··· INPUT DATA
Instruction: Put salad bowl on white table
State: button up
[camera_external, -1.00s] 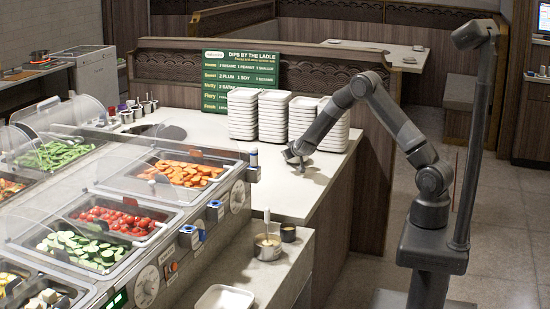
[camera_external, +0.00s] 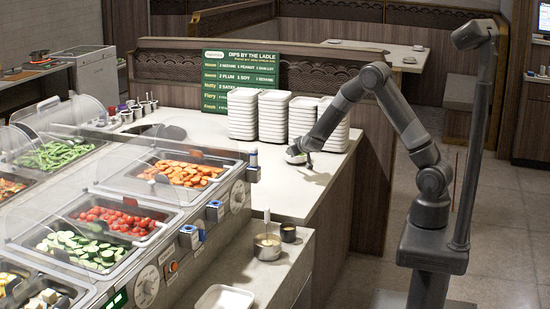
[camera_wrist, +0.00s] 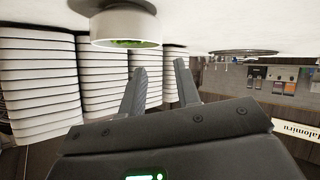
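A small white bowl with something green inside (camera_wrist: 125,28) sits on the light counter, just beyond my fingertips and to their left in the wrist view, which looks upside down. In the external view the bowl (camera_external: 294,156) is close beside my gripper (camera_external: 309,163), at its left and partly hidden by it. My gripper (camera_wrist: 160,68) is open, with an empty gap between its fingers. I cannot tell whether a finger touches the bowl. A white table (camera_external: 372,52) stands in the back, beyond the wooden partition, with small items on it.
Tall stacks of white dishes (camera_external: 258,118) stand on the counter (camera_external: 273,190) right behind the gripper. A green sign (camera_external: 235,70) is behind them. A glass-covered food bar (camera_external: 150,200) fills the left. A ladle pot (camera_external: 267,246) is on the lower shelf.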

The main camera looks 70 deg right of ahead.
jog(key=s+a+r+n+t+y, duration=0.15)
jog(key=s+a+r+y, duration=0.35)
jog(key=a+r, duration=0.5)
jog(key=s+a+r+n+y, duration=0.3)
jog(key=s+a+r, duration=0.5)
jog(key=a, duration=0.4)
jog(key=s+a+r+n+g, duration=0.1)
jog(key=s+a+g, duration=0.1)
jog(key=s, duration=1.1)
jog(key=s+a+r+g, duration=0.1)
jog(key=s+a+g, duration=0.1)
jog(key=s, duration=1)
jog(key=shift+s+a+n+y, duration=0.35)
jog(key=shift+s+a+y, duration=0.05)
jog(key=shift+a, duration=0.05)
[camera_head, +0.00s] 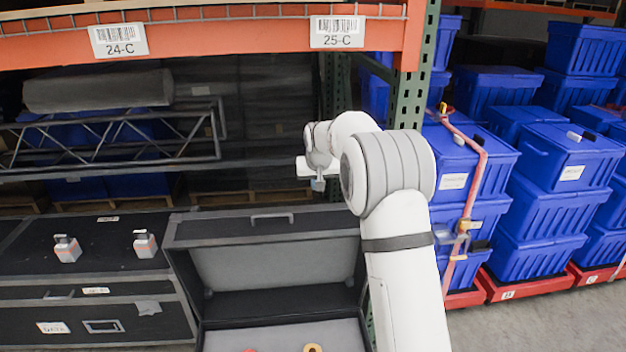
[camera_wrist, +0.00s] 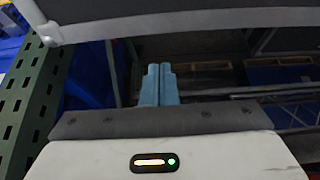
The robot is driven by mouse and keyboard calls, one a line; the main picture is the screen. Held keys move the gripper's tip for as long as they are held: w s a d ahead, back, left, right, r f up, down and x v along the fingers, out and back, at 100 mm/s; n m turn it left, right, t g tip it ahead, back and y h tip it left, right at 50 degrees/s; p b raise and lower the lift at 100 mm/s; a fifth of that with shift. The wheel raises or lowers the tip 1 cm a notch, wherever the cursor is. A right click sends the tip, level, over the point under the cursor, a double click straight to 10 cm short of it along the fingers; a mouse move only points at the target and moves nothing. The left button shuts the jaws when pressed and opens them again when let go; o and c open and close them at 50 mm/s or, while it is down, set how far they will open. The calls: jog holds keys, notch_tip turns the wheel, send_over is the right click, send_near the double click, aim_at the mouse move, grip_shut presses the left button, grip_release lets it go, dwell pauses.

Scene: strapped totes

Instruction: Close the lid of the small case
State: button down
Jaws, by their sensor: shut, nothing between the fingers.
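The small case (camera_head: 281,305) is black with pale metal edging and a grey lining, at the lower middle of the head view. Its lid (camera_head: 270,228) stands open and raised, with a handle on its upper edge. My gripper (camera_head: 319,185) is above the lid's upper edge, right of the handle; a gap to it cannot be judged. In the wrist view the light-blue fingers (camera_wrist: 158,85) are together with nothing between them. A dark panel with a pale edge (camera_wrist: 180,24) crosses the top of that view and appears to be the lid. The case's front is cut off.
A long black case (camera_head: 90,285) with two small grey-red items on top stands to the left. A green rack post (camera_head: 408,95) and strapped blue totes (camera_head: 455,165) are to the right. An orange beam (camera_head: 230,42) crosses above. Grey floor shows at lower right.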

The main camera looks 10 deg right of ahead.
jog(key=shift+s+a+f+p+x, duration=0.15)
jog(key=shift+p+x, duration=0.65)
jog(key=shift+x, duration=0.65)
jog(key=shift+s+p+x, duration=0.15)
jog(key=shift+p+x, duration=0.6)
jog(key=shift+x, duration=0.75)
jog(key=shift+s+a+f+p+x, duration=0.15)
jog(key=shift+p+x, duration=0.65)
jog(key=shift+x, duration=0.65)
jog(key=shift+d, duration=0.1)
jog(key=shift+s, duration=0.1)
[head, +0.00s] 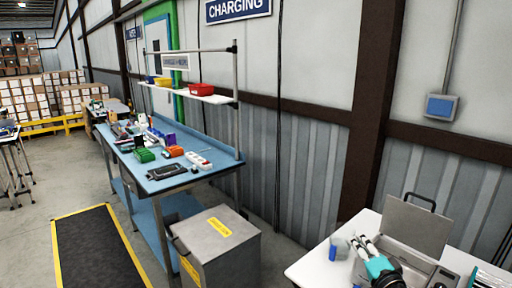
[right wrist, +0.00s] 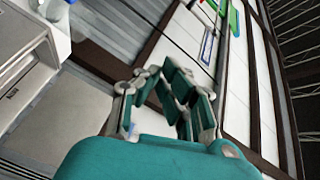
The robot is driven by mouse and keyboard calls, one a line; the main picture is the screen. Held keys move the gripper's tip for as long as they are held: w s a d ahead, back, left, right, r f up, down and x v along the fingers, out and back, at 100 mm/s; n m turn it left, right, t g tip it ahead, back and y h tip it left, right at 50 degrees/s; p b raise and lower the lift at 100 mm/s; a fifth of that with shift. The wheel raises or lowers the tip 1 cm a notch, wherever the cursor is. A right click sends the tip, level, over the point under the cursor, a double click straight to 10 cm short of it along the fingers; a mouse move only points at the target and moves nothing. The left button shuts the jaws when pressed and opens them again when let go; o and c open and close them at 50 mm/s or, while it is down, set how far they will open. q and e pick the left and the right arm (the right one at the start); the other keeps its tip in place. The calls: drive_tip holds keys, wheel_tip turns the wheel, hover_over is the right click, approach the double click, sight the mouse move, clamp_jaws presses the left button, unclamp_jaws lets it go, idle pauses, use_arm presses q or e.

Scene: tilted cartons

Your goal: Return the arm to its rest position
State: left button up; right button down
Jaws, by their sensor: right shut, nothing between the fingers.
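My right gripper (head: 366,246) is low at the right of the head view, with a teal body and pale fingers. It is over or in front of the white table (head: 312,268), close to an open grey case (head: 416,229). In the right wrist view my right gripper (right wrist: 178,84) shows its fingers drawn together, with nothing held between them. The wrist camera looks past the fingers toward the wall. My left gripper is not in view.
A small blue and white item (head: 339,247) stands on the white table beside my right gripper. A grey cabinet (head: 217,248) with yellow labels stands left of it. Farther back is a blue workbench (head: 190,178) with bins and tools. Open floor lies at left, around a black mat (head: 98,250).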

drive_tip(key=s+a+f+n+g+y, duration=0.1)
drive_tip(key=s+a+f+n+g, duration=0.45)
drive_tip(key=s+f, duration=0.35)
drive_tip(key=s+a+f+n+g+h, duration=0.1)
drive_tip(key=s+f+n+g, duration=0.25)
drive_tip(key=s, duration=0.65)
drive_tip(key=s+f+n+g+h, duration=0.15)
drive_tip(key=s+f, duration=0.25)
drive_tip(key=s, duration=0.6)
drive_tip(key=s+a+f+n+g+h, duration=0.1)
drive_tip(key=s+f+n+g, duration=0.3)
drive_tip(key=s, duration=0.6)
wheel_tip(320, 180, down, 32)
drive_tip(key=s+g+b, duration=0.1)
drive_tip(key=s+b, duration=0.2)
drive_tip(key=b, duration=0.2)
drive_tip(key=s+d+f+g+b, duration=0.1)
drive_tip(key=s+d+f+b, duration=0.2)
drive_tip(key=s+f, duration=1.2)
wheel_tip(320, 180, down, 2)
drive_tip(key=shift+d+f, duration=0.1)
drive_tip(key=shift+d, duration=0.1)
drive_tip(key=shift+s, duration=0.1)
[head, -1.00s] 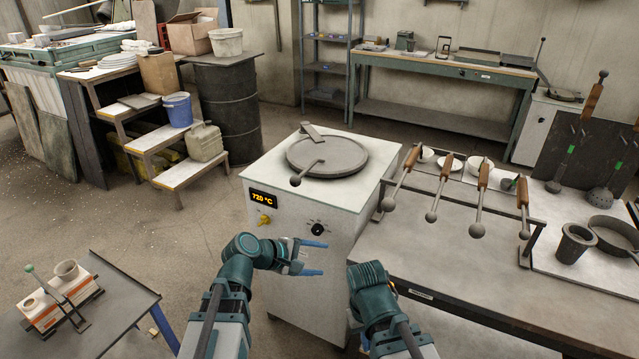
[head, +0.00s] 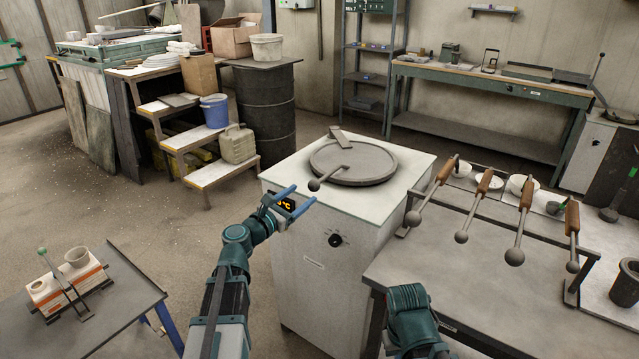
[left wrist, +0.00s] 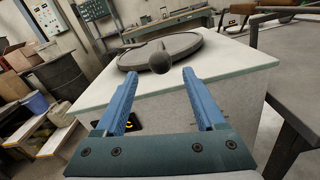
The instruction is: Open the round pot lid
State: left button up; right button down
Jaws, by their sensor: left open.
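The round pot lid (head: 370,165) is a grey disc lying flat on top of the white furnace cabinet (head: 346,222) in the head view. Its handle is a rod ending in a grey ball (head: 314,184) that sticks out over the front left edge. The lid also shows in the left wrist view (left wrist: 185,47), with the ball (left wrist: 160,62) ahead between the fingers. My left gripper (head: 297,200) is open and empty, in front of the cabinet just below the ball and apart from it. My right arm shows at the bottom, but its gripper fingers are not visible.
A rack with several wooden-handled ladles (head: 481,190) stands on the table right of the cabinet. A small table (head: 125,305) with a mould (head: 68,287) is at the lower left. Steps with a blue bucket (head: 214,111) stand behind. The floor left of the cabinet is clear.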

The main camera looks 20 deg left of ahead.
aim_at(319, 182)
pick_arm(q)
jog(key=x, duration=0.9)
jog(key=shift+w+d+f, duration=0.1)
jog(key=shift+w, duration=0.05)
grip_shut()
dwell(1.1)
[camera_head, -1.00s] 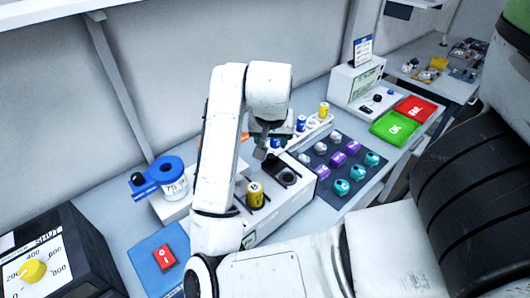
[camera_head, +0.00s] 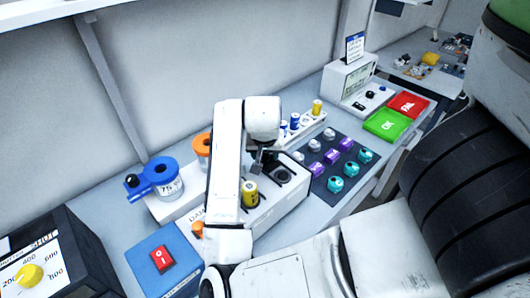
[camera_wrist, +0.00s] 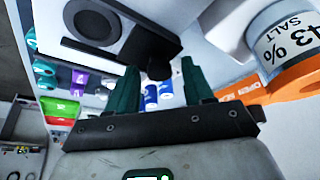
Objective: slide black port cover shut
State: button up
······
• WHAT TO DO: Please give again the entries word for word, starting at the first line and ending with the line that contains "[camera_external, +0.00s]"; include both of those lines but none of the pictures.

• RESPONSE BELOW:
Instruction: Put salad bowl on white table
State: button up
[camera_external, -1.00s] 
[camera_external, +0.00s] 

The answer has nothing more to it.